Jan. 29 (UPI) — The U.S. Department of Defense on Monday released the names of three Army Reserve soldiers killed in Jordan in a drone attack on Sunday.
The three soldiers from Georgia — who ranged in age from 23 to 46 — were killed in the northeast part of Jordan near Syria when a one-way unmanned aerial system hit their container housing units, according to U.S. officials.
U.S. defense officials said the soldiers were Sgt. William Jerome Rivers, 46, of Carrollton; Spc. Kennedy Ladon Sanders, 24, of Waycross; and Spc. Breonna Alexsondria Moffett, 23, of Savannah.
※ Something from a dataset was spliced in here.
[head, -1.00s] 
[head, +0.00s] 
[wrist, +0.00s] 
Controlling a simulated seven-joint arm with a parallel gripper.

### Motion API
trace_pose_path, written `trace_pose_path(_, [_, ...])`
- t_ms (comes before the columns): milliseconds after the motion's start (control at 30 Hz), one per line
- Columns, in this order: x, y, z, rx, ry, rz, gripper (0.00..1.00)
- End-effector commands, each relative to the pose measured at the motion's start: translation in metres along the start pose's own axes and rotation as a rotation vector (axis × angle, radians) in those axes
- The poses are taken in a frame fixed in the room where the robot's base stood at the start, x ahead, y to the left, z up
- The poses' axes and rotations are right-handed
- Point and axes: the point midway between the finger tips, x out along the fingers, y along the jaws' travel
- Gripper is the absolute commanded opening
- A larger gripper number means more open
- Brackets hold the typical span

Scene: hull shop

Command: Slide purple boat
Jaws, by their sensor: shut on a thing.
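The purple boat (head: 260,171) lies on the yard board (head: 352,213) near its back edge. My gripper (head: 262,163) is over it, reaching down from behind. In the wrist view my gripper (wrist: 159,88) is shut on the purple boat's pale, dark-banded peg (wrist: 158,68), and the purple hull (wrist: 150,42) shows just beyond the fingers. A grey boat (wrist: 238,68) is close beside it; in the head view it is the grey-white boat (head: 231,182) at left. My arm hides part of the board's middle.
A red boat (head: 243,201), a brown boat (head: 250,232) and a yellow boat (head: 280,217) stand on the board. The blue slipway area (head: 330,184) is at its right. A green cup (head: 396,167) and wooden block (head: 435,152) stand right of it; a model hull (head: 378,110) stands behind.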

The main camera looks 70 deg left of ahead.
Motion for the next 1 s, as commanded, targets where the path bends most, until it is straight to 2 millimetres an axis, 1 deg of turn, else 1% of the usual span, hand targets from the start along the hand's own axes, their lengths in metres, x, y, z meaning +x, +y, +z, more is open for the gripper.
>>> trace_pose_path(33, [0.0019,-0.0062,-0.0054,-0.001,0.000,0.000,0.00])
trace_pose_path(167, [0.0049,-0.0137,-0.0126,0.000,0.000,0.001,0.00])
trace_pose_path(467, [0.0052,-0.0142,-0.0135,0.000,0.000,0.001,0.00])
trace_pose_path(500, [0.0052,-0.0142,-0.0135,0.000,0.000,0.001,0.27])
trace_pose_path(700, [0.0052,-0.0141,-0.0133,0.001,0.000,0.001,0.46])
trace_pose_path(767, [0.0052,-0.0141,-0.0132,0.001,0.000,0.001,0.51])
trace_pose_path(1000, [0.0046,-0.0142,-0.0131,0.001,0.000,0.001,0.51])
The trio was stationed in Jordan in support of the anti-ISIS efforts of the ongoing “Operation Inherent Resolve” military mission.
The Defense Department said the incident remains under investigation.
Rivers, Sanders and Moffett originally were assigned to the 718th Engineer Company, 926th Engineer Battalion and the 926th Engineer Brigade in Fort Moore, Ga., the department said.
On Sunday, President Joe Biden said in a statement that the White House still was gathering all the pertinent information surrounding the attack, but added that “we know it was carried out by radical Iran-backed militant groups operating in Syria and Iraq.
“We shall respond,” Biden said Sunday in response to the attack on the soldiers during an event in South Carolina, calling the three Georgia soldiers “brave souls.”
During Monday’s press briefing at the White House, U.S. national security spokesman John Kirby said the mission in Jordan will continue.
Saying that the soldiers stationed there “were conducting a vital mission in the region, aimed at helping us work with partners to counter ISIS,” Kirby said, “That mission must and will continue.”
Kirby, the Pentagon’s National Security Council Coordinator for Strategic Communication, said that mission has no direct connection to hostilities between Israel and Hamas militants in Gaza.
Kirby said the United States doesn’t “seek another war” — though he warned: “But we will absolutely do what is required to protect ourselves, to continue that mission, and to respond appropriately to these attacks.”